We have just looked at the sad and tragic story of David’s daughter Tamar, and today’s devotional is about one of King David’s wives; Bathsheba, the infamous woman bathing on the roof within sight of the palace, and eventual mother to King Solomon. Her story is found in 2 Samuel 11.
“In the spring, at the time when kings go off to war… David remained in Jerusalem.” (2 Sam 11:1) The trouble began because King David was not where he was supposed to be, doing the things he was supposed to be doing. It was the time of the year when kings go off to war, and instead, “One evening David got up from his bed and walked around on the roof of the palace. From the roof he saw a woman bathing. The woman was very beautiful, and David sent someone to find out about her…Then David sent messengers to get her.” (2 Sam 11:2-4)
We all know the story of how Bathsheba became pregnant from this encounter, and in order to cover up the truth that this was his child, David put into place an elaborate scheme to first trick Bathsheba’s husband, and when that didn’t work, put him (Uriah) on the front lines to ensure that he was killed and the truth never known.
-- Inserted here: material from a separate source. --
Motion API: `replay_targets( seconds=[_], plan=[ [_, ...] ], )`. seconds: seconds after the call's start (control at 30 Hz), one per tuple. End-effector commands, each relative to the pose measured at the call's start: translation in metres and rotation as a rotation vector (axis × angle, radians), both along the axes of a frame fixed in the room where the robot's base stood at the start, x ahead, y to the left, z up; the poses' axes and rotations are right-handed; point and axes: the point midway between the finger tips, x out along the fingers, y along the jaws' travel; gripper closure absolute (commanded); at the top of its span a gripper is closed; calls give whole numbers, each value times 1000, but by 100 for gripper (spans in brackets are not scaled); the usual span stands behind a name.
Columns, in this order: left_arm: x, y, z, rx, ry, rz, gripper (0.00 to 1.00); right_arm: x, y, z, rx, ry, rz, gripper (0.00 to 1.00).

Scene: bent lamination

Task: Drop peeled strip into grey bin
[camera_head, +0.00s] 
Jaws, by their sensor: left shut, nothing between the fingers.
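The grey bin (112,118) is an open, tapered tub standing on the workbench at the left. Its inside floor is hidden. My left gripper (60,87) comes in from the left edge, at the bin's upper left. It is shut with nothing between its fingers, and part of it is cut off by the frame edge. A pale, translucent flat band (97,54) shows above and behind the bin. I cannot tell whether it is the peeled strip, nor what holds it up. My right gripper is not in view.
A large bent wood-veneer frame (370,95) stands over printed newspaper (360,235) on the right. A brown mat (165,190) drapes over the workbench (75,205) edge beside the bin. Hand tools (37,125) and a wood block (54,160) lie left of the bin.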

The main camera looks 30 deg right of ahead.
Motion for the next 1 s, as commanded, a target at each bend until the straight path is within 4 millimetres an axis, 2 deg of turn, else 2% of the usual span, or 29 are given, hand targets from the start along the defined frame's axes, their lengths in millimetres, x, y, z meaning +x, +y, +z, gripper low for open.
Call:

But God knows. The chapter ends with ‘But the thing David had done displeased the LORD.’ (2 Sam 11:27)
David saw Bathsheba, wanted her even though she was the wife of another, and took her.1 We don’t know what say Bathsheba had in all of this, but she lived in a time when women were seen not as individuals but as property. The word ‘took’ means seize, take captive, to be captured, in the original Hebrew. In addition, when the King sent his men to get her to come to the palace, she wouldn’t have the right to say no. We know that when Nathan the prophet confronted King David (2 Sam 12:1-10) it was King David who was accused and found guilty. Nothing was said of Bathsheba.
When Uriah died, Bathsheba grieved for him. (2 Sam. 11:26) He had gone off to war, she was pregnant against her will and now she was an expectant widow, all alone.
King David took her to the palace and married her. She gave birth to a son but only 7 days after David was confronted about his sin of taking another man’s wife, the baby boy died. Once again, she grieved. If she knew David’s hand in the murder of her husband and the consequences of sin as a king, it would be hard to not be biased against him.
David went in to comfort his wife, and within 9 months she gave birth to Solomon, the one who would build the earthly temple for God. God loved Solomon and renamed him Jedidiah meaning beloved by the LORD. (2 Sam. 12:24) God redeemed Bathsheba’s pain and heartache by giving her another son. It didn’t remove the grief but did add joy to it.
When Bathsheba was included in the lineage of Jesus in Matthew 1:6 it wasn’t by name. It never says, Bathsheba but rather ‘ David was the father of Solomon, whose mother had been Uriah’s wife.’ I can’t help but wonder if this isn’t some sweet tribute to Bathsheba as a wife; a recognition that she loved and wrongly lost her first spouse. We assume she loved David and was ok with all that happened to her, but from her perspective she lost her husband and was taken to marry the man who was responsible for that death. Tamar’s name is not silenced, and neither is Uriah’s. Bathsheba; it isn’t forgotten that she was Uriah’s wife; and perhaps this is how she wanted to be known.
Nothing is hidden from God. We may think our secrets are safe, but God loves too greatly to sweep anything under the carpet. We are never forgotten nor abandoned to our ways.
When God disciplines us, let us remember that it is because He loves us and truly wants what is best for each and every one.
1 Yesterday we looked at Amnon, the son of David. He saw his sister Tamar and without any thought of her, took her for himself and destroyed her life. It is interesting that the son follows the father’s example of lust and greed.